The projected fall in FDI outflows from OECD countries in 2008 will also impact developing countries. Based upon the historical relationship between developing country inflows and OECD outflows, the projected 37% drop in OECD outflows in 2008 could result in a decline of around 40% for developing country inflows to around USD 276 billion from their 2007 record of USD 471 billion.
The new records set in 2007 for OECD inflows and outflows were helped by the fall in the US dollar against most other major currencies. (In addition to greenfield investment and mergers and acquisitions, FDI includes reinvested earnings, cross-border loans and capital transactions between related firms.)

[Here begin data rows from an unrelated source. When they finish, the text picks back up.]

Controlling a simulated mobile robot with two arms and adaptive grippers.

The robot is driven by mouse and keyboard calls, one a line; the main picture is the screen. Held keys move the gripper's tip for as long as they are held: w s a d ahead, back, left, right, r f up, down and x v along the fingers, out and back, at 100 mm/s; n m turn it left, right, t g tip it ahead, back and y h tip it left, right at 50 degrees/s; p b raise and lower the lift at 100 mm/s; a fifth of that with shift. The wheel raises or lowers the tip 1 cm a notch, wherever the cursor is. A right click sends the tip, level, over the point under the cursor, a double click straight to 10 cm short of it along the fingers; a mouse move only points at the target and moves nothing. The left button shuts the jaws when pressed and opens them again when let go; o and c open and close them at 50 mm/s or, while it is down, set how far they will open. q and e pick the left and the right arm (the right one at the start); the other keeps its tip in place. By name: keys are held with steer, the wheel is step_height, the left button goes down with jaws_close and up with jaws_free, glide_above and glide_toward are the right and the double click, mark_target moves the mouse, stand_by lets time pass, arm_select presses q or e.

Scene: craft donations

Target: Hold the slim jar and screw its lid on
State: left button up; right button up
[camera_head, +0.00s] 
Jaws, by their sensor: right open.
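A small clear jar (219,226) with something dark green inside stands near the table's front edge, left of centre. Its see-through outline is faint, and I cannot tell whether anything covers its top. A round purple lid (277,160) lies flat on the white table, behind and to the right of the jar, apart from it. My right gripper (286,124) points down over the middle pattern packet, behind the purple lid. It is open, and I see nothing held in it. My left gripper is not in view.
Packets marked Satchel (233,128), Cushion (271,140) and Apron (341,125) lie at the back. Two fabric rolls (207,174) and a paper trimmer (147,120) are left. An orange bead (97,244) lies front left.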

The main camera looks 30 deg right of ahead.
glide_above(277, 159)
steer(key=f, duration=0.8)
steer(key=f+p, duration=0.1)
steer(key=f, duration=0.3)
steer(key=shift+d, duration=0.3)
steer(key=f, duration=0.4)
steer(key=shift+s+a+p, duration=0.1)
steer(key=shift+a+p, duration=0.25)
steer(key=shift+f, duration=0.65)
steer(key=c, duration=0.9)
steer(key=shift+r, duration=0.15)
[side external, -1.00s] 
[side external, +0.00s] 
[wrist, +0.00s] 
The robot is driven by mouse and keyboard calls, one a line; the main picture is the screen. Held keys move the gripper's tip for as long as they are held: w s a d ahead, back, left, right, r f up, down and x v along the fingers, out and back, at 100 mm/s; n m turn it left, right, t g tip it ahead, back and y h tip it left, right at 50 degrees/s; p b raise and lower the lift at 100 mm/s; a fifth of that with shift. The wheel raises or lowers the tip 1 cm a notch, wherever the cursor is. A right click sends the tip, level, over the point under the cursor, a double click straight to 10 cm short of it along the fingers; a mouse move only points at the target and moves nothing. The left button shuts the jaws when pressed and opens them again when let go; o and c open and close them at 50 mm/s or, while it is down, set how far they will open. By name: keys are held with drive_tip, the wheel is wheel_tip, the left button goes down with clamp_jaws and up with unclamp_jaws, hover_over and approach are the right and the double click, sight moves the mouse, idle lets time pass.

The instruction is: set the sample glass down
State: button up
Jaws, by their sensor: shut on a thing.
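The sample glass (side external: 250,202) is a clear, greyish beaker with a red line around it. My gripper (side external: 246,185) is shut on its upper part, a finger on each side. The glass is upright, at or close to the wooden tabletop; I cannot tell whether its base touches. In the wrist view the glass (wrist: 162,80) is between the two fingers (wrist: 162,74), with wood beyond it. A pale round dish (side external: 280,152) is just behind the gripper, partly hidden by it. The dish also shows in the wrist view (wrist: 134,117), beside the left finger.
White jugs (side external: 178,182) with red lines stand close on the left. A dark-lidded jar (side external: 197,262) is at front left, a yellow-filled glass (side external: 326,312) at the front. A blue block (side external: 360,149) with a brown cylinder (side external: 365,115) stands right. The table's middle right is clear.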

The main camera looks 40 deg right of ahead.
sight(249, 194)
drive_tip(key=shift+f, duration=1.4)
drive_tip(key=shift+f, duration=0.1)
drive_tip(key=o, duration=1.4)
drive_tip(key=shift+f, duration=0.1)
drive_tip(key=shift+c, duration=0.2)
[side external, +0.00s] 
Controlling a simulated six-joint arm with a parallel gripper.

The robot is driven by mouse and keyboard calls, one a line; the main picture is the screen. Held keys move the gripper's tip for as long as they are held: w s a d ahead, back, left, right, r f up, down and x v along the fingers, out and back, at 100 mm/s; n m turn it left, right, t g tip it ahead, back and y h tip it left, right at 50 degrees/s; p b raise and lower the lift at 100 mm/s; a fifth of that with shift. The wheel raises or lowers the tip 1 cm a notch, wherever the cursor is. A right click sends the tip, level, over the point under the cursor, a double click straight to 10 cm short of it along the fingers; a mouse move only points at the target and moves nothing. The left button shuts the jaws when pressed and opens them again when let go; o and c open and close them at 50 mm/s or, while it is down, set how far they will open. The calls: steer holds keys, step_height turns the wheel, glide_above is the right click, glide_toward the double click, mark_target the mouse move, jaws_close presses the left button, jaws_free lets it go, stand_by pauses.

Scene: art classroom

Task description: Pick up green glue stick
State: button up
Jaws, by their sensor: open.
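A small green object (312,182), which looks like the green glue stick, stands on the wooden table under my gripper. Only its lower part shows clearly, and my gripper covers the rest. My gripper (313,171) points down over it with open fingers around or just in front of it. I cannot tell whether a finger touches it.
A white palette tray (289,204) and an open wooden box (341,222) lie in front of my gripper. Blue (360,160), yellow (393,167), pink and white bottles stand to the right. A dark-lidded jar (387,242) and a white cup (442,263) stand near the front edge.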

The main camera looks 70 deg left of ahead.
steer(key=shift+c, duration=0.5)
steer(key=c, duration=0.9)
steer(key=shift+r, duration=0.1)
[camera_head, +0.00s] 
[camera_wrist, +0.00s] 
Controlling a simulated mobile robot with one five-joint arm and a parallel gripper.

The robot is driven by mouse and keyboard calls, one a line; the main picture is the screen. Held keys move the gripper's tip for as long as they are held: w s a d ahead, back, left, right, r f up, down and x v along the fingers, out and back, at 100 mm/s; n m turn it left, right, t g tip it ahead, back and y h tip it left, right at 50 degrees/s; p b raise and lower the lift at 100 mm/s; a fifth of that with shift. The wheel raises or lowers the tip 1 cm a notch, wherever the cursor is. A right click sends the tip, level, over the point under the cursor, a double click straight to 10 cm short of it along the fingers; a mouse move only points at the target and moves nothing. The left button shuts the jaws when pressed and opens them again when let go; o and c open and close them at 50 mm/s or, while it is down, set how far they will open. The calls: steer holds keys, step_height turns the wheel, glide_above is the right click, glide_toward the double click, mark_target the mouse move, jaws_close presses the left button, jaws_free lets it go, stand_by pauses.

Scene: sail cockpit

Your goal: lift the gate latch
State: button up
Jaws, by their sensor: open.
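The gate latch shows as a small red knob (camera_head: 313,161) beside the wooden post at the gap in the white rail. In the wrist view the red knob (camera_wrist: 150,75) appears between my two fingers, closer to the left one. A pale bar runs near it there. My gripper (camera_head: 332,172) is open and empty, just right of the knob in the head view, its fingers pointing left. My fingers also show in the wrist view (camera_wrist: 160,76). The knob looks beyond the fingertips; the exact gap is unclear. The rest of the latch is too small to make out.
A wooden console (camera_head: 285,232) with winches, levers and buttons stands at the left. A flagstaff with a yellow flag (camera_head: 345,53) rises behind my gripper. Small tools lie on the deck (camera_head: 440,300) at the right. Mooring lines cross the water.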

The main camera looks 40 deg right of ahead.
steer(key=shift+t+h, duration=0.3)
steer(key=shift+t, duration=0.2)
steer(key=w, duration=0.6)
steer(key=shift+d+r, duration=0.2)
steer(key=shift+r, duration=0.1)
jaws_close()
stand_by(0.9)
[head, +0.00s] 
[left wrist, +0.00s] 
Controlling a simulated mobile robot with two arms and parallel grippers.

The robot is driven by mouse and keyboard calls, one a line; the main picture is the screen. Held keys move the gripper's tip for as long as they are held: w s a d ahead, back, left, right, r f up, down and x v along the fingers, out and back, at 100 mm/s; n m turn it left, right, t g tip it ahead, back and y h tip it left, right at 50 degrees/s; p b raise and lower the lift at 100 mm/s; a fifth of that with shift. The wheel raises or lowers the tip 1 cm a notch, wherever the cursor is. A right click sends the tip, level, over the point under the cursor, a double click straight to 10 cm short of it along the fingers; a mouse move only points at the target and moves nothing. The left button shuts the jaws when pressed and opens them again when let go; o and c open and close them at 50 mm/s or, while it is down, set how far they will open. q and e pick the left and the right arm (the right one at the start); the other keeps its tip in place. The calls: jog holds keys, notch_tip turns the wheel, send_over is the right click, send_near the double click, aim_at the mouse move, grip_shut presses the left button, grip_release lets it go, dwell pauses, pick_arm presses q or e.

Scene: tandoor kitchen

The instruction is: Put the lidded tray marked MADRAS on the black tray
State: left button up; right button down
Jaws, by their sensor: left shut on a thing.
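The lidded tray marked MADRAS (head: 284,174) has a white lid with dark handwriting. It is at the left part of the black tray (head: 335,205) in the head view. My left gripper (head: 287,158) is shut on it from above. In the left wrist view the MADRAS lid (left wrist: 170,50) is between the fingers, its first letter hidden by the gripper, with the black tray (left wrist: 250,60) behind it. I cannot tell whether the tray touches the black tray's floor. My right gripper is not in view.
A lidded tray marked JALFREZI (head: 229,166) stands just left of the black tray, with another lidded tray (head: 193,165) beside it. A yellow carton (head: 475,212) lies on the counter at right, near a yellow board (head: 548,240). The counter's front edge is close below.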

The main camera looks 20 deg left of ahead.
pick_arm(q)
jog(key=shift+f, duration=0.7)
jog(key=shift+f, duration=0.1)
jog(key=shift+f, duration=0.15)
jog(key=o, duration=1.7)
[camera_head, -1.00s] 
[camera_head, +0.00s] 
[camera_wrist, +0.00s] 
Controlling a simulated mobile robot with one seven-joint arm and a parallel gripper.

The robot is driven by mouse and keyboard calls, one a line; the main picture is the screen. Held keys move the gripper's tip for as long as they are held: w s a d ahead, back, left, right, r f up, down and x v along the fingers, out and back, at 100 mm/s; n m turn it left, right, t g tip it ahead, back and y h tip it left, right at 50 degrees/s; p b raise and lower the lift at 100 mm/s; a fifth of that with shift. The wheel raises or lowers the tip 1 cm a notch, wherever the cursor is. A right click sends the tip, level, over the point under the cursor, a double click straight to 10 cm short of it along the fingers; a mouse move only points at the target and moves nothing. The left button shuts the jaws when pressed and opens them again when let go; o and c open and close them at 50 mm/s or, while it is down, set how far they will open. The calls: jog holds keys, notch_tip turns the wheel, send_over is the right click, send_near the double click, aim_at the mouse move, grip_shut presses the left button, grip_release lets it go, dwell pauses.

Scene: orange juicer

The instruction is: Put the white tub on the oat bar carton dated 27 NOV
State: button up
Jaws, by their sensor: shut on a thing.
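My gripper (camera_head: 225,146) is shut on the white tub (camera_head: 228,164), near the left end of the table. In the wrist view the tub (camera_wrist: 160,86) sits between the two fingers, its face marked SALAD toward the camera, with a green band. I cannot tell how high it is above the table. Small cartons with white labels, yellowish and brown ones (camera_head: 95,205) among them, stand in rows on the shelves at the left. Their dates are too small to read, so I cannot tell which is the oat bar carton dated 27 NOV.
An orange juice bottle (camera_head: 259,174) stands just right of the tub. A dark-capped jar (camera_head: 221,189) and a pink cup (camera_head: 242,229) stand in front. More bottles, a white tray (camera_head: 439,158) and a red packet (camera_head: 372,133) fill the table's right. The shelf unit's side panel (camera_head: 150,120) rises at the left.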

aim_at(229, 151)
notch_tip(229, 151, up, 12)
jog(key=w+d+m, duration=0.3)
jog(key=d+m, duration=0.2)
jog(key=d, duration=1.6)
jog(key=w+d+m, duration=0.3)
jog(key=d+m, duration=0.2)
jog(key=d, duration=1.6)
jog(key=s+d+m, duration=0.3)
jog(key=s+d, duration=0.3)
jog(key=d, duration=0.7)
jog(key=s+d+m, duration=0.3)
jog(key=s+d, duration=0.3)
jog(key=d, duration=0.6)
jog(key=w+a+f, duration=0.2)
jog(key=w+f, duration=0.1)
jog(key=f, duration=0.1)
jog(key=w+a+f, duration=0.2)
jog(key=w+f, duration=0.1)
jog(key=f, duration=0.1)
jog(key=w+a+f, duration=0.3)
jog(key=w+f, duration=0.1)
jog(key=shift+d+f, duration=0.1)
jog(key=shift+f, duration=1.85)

The United States continued to hold its position as the top OECD investor and recipient of foreign investment in 2007, with USD 333 billion in outflows and USD 238 billion in inflows. The United Kingdom was second, with USD 230 billion in outflows and USD 186 billion in inflows, followed by France with inflows of USD 158 billion and outflows of USD 225 billion.
FDI inflows into Spain increased by more than 80% in 2007, mainly due to a large Italian investment in the electricity sector. Foreign investment in Japan was exceptionally high by historical standards at USD 22.5 billion, largely due to major investments in the financial sector and the capitalisation of foreign subsidiaries in Japan engaged in real estate investment.
FDI into developing economies reached a record USD 471 billion in 2007, an increase of almost 30% over the previous record of USD 368 billion set in 2006. Brazil, Russia, India, China and South Africa accounted for approximately 50% to 60% of developing country inflows.